The reservation which the law pronounces fraudulent is of some pecuniary benefit at the expense of creditors, especially when secretly secured -- such benefit to the assignor being presumed a prime purpose of the conveyance. Lukins v. Aird, 6 Wall. 79. Other cases are considered and reviewed in Huntley v. Kingman & Co. supra.
Section 1120 of the District of Columbia Code provides that in suits to set aside transfers or assignments as made with intent to hinder, delay, or defraud creditors, "the question of fraudulent intent shall be deemed a question of fact, and not of law."
Counsel have argued, as courts have ruled, that no amount of evidence will assign to an instrument an operation which the law does not assign to it. Thus, a mere deed of gift which actually deprives existing creditors of property which was subject to their claims, or a transfer of property grossly disproportioned to a debt secured under a conveyance apparently absolute, but subject to a secret agreement that the surplus should be held for the assignor, could not be saved, for the necessary legal effect would be to hinder, delay, or defraud creditors, and the law could but assign to such conveyance the intent which must indubitably appear from the facts. Edgell v. Hart, 9 N.Y. 213, 217.

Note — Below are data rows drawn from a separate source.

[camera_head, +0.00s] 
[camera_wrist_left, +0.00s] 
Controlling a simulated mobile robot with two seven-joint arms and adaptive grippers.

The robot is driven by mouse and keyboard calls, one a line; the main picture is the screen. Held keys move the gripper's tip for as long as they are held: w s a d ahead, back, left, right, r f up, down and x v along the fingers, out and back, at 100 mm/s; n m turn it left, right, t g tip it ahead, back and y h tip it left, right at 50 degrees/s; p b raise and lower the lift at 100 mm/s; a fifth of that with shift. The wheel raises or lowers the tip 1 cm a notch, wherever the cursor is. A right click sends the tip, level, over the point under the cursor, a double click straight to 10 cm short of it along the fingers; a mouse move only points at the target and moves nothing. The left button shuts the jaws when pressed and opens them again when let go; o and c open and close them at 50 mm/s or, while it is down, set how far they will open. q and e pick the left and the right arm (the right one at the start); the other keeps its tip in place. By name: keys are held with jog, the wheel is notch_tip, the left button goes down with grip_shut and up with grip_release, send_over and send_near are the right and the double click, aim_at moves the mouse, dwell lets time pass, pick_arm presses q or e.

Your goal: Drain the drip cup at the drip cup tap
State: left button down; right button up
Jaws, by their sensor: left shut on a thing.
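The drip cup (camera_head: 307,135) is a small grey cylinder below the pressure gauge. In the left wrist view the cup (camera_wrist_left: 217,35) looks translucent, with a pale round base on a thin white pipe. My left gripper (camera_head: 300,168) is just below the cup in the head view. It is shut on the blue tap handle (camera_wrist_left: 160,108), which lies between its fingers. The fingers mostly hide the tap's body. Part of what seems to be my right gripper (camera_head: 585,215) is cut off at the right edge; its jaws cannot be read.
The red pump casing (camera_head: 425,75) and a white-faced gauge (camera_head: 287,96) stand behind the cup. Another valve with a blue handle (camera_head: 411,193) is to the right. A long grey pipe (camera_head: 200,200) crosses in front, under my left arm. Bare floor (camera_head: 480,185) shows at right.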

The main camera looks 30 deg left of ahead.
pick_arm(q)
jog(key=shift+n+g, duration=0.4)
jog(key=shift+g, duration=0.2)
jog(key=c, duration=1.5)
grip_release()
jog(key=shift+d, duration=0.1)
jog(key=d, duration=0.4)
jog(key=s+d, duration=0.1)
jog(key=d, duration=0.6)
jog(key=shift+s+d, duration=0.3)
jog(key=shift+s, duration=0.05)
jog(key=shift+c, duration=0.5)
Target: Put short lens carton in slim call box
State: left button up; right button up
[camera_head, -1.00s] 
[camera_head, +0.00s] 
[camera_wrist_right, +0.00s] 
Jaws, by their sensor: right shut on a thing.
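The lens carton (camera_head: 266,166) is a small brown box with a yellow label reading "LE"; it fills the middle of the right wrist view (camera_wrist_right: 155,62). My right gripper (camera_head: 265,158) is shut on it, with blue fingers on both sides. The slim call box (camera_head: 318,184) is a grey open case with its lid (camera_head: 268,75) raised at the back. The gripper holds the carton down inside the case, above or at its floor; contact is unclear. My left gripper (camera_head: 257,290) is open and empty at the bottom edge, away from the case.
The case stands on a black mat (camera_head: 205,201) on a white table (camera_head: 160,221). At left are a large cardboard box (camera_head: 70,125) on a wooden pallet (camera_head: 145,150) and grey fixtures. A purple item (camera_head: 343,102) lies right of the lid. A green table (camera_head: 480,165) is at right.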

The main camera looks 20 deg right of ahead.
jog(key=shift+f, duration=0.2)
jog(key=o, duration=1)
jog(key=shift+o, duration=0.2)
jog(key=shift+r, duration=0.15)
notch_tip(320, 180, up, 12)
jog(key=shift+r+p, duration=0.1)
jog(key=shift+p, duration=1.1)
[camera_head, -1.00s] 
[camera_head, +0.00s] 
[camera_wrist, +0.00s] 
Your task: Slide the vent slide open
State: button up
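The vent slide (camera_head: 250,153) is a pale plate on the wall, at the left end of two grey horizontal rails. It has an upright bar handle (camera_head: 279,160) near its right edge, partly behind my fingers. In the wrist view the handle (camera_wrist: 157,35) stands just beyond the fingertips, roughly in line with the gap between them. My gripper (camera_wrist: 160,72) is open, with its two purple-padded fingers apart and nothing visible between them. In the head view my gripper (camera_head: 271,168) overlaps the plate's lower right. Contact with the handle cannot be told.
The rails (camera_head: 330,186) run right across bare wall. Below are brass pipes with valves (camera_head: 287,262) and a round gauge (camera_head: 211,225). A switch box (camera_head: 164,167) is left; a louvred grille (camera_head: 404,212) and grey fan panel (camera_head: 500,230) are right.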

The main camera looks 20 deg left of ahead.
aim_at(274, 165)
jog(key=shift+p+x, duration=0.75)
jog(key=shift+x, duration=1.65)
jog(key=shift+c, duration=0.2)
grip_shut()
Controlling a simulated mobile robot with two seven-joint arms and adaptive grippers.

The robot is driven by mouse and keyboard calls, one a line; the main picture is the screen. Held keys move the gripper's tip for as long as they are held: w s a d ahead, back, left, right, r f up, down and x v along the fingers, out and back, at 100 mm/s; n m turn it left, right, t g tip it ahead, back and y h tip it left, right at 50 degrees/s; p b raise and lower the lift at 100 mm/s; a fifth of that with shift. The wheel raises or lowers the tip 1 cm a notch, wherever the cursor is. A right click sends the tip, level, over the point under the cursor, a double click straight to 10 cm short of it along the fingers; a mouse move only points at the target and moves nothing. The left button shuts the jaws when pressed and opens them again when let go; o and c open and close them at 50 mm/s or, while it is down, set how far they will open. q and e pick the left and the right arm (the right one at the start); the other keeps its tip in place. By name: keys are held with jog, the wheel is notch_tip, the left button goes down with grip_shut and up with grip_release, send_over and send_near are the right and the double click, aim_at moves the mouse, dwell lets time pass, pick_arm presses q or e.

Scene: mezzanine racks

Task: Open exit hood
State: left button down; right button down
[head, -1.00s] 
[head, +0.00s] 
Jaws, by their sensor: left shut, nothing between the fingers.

But the assignment here was of a mere chose in action, not subject to legal process, but to be reached through equity only. There was no requirement of law that such an assignment should be recorded, and no legal way to give constructive notice. The debt secured was an honest
one, and the security was of uncertain value and character, involving great expense and delay in collection. The fact that the reservation of any surplus after paying the debt secured was not disclosed in the assignment itself was a circumstance of suspicious character, but not, as matter of law, inconsistent with an honest intent. Two courts have held that, under all the circumstances, the assignment was not made to hinder, delay, or defraud creditors, and as matter of law had no such result.
We are content to affirm this judgment.